What else is new?!! Of course Eisav is trying to kill Yaakov at every opportunity!
The only things that we are obligated to do: davening and hishtadlus in the physical defense. No, kissing up never works long term, as Eisav’s sina is not dependant on our treatment of Eisav.
The bottom line: say Tehilim and organize the neighborhood shooting ranges.

Shor
Shor
14 days ago

While we (of course) must do everything we could to prevent another Holocaust, we could only truly rely on Hashem.
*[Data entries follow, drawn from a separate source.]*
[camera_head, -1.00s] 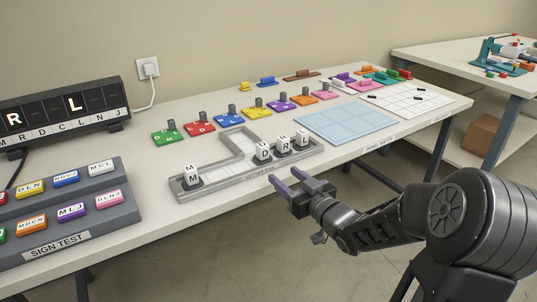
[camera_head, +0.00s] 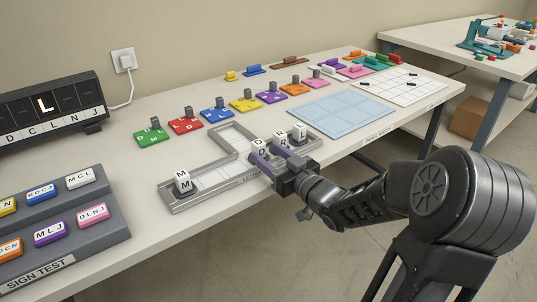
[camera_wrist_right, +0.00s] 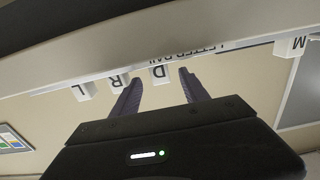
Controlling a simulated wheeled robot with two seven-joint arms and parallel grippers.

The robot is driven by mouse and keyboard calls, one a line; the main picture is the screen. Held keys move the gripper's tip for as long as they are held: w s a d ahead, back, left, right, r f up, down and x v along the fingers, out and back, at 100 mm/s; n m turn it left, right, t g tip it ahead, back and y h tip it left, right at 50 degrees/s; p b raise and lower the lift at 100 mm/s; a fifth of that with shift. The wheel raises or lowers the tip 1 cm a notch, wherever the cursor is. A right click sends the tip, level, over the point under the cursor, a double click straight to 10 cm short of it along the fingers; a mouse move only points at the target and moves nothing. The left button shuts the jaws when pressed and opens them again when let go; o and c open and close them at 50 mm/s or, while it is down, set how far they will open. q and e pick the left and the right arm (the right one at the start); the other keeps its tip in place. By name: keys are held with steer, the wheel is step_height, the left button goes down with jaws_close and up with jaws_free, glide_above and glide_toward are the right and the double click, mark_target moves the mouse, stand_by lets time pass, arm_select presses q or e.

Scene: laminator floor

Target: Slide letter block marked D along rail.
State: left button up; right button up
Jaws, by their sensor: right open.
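The grey letter rail (camera_head: 213,193) lies along the front of the table, with a side branch at the back. A white block marked D (camera_head: 259,146) stands in its right half. Blocks marked R (camera_head: 281,137) and L (camera_head: 299,131) stand to its right; a block marked M (camera_head: 183,180) stands at the left end. My right gripper (camera_head: 265,150) is open at the rail's front side, its purple fingers around the D block's position. In the right wrist view, which is upside down, the D block (camera_wrist_right: 159,73) shows between the spread fingertips; contact cannot be told. My left gripper is not shown.
A dark letter display (camera_head: 45,108) and a grey sign test rack (camera_head: 75,225) stand at the left. Several coloured tiles with grey handles, such as the green one (camera_head: 152,137), line up behind the rail. A pale blue panel (camera_head: 340,112) lies to the right.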

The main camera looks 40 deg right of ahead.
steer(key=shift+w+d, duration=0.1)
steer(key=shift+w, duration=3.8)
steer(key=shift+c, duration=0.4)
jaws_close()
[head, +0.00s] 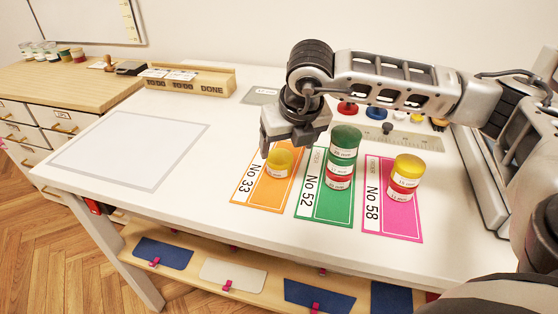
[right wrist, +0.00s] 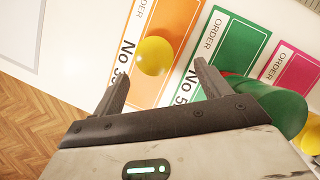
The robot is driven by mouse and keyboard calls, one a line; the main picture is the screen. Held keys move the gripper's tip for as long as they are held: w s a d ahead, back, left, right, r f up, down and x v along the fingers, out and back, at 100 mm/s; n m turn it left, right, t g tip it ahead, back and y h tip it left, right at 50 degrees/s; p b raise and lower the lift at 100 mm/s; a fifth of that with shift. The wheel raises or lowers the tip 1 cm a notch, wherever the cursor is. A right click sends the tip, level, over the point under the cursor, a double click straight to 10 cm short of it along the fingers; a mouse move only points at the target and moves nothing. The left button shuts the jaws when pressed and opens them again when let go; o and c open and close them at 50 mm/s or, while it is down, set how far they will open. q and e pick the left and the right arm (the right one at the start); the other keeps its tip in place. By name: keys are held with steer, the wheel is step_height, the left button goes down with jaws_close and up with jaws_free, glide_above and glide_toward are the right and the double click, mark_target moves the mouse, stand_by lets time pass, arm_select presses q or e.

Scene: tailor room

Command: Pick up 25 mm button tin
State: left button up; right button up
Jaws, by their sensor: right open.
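A yellow tin (head: 279,162) stands alone on the orange No 33 card (head: 246,197). In the right wrist view this yellow tin (right wrist: 154,55) lies just beyond and between my fingertips. A green-topped stack of tins (head: 343,150) stands on the green No 52 card (head: 325,212). A yellow-topped stack with a red tin under it (head: 407,172) stands on the pink No 58 card (head: 396,222). The size labels are too small to read, so I cannot tell which is the 25 mm tin. My right gripper (head: 267,148) is open and empty, above the lone yellow tin.
The green stack (right wrist: 270,105) is close beside my right finger. A ruler (head: 400,138) and coloured spools (head: 347,108) lie behind the cards. A white sheet (head: 130,148) covers the table's left. A wooden DONE rack (head: 212,88) stands at the back.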

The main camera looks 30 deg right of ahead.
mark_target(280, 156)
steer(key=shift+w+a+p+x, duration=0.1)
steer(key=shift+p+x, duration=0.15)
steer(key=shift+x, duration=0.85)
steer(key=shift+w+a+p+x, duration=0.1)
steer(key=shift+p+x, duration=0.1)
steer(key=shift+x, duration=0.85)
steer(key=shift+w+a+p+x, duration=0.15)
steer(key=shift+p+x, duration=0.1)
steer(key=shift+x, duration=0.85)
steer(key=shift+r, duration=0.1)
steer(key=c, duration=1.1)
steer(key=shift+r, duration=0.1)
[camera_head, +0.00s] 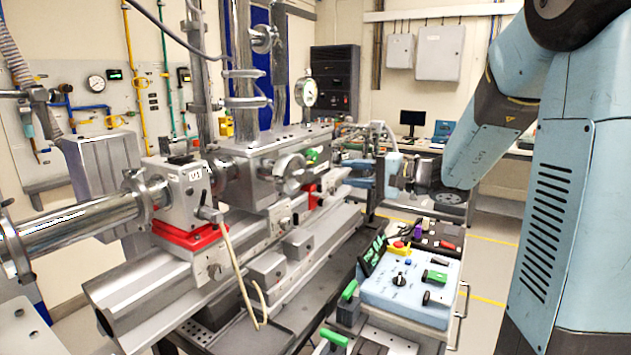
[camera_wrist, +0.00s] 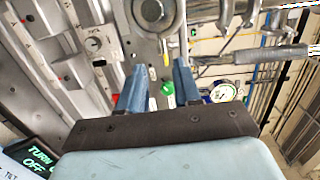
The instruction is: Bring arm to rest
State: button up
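My arm comes in from the right in the head view, bent at the elbow, with its wrist low. My gripper (camera_head: 358,172) points left there, beside the beamline apparatus (camera_head: 262,160) and above the level of the control box (camera_head: 405,285). Its fingers are small in that view. In the wrist view my gripper (camera_wrist: 159,74) has two blue-grey fingers set apart with nothing held between them. A green knob (camera_wrist: 168,88) shows beyond the gap. I cannot tell the exact clearance between the fingers and the apparatus.
The metal beam pipe (camera_head: 75,230) and rail bench fill the left. A round gauge (camera_head: 306,92) stands on the apparatus; it also shows in the wrist view (camera_wrist: 222,92). A desk with a monitor (camera_head: 411,118) stands behind. Some yellow-lined floor is open at right.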

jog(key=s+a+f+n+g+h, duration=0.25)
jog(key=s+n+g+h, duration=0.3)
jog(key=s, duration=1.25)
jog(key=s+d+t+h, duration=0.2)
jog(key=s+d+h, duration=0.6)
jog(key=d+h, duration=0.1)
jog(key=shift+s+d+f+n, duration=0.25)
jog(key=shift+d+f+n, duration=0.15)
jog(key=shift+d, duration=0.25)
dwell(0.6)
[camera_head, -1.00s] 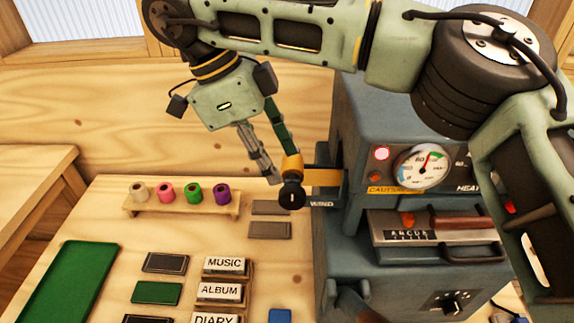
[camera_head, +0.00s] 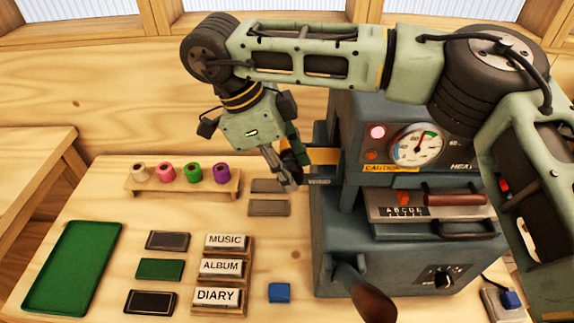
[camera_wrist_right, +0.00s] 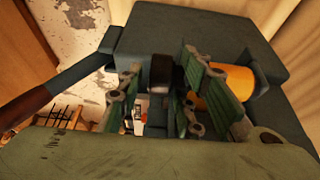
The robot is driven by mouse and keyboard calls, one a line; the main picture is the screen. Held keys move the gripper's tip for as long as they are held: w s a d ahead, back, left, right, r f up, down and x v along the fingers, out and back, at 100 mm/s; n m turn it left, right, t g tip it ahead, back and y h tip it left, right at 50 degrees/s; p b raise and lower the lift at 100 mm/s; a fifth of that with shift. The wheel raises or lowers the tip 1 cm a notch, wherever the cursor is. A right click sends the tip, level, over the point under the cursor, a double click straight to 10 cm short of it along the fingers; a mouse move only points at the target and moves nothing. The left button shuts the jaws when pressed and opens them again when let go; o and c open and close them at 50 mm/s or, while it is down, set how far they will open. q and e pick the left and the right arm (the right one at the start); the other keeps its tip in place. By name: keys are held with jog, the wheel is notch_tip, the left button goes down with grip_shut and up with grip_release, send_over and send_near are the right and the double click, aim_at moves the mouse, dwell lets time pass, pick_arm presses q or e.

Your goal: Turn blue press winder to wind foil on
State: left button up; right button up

The gemara discussed the downfall of the various Jewish resistances to the Romans – attributing it to a lack of reliance on Hashem – failing to recognize that their failures and successes had nothing truly to do with their own strength. Rav Avigdor Miller blamed the Holocaust itself on our spiritual apathy – witch surely got him a lot of hate – but it is the truth.

Conservative Carl
Conservative Carl
15 days ago

For thousands of years, anti-Semites enjoyed tormenting Jews so much that they didn’t really want to kill all of us, because then their fun would end. That’s why the survival strategies that worked for millennia failed us when the Nazis intended to wipe us all out. Now we know the antisemitism is different, and complying doesn’t help, so all we can do is make darn sure that they know that we’re not going down without a fight, and not give an inch.

Eli
Eli
10 days ago

Only HKB”H can/will save us.

Truth
Truth
13 days ago

Middle finger to VIN. I hope you see this. Throwing out debate. Fech

Bernhard H. Rosenberg
Bernhard H. Rosenberg
10 days ago

iF IT HAPPENED ONCE, IT CAN HAPPEN AGAIN, IN A DIFFERENT FORM. G-D FORBID. rabbi dr. Bernhard Rosenberg

Bernhard H. Rosenberg
Bernhard H. Rosenberg
10 days ago

What do I really know? I know that if the Holocaust happened once, it could happen again. The Jewish idiots who voted for Mamdani in New York should look around the world and see how well socialism is doing in other countries, and watch carefully how he makes antisemitism acceptable. We need to wake up and realize words will not destroy antisemitism, only real action. We must offer self-defense courses in our Yeshivot and teach congregants how to safeguard their synagogues.

joe
joe
9 days ago

Chas VShalom, Hashem runs the world, how dare you speculate such a thing

B H
B H
12 days ago

So, concentrating all of the world’s Jews in Israel, as per the dream of the Zionists, was not only not helpful for Klal Yisroel’s long-term spiritual survival, but it was also detrimental on a physical level.
How we wish someone had warned us at the time.